When in a debate a similar mechanism can be used, but often goes unnoticed. A participant expresses agreement with both stances presented. Is applauded, as it’s so gentle, consilient and universal. Attendees often overlook that both stances are contradictory. Then the participant changes the subject and attendees agree, out of a reasoning that if all was already agreed, there’s nothing to add, the change is justified. The behavior of attendees is based on trust that an all-encompassing individual is likely to provide a valuable input, while in fact the input is unrelated to the original subject. On the bright side, it means that our brains are logical on a deep, unconscious, level as (p ∧ ¬p) ⇒ q stands always true.

That tactic is more commonly used than some could expect, often by politicians. I bet many heard a passage like this: “Our government, by proposing new taxes, is working to provide resources for social purposes, while at the same time ensuring that citizens are not fiscally overburdened.
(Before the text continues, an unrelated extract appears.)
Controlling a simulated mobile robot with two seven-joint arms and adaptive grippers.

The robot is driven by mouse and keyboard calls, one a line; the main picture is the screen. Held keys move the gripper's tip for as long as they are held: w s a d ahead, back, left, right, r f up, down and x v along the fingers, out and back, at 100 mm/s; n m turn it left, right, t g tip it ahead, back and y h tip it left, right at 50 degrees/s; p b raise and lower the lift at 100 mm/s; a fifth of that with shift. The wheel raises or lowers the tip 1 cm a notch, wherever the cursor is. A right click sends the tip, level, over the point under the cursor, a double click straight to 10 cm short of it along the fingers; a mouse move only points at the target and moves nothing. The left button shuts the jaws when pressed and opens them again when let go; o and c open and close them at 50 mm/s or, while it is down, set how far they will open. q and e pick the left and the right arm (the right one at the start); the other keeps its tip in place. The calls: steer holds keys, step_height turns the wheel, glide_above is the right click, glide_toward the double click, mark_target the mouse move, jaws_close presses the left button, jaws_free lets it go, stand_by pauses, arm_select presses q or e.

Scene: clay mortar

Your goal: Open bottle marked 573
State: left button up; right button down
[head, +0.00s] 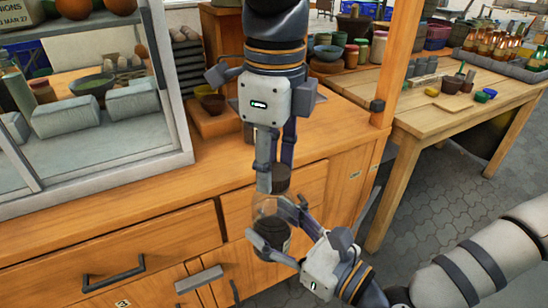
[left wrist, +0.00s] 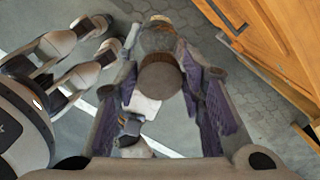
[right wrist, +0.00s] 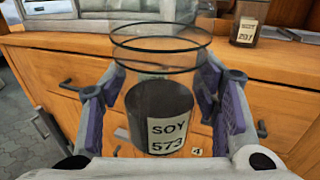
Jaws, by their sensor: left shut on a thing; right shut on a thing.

Therefore, the overarching aim of our actions is to ensure an appropriate level of education for our young citizens”. The bs-meter hits the end of scale, but most won’t notice any inconsistency or manipulation.

Your tactic is similar. You have several pet subjects you like to discuss, namely social consensus, your proof, tubulin, Craig Wright and others that you present via Steemit and other mediums. Apparently, you don’t have anything to add to the debate on trust or likely you’re more interested in discussing said pet subjects instead. So, you start from agreeing with two opposites and then continue into your favorite direction. I don’t blame you, it’s natural to pursue matters that one considers important. Don’t be surprised however, that I consider a stance: “We need more trust and we need less trust, so let’s talk about consensus” dubious at best.

But every cloud has a silver lining - our exchange gave me a chance to present one interesting behavior related to trust on a live example. Hence, you deserve full credit for your contribution.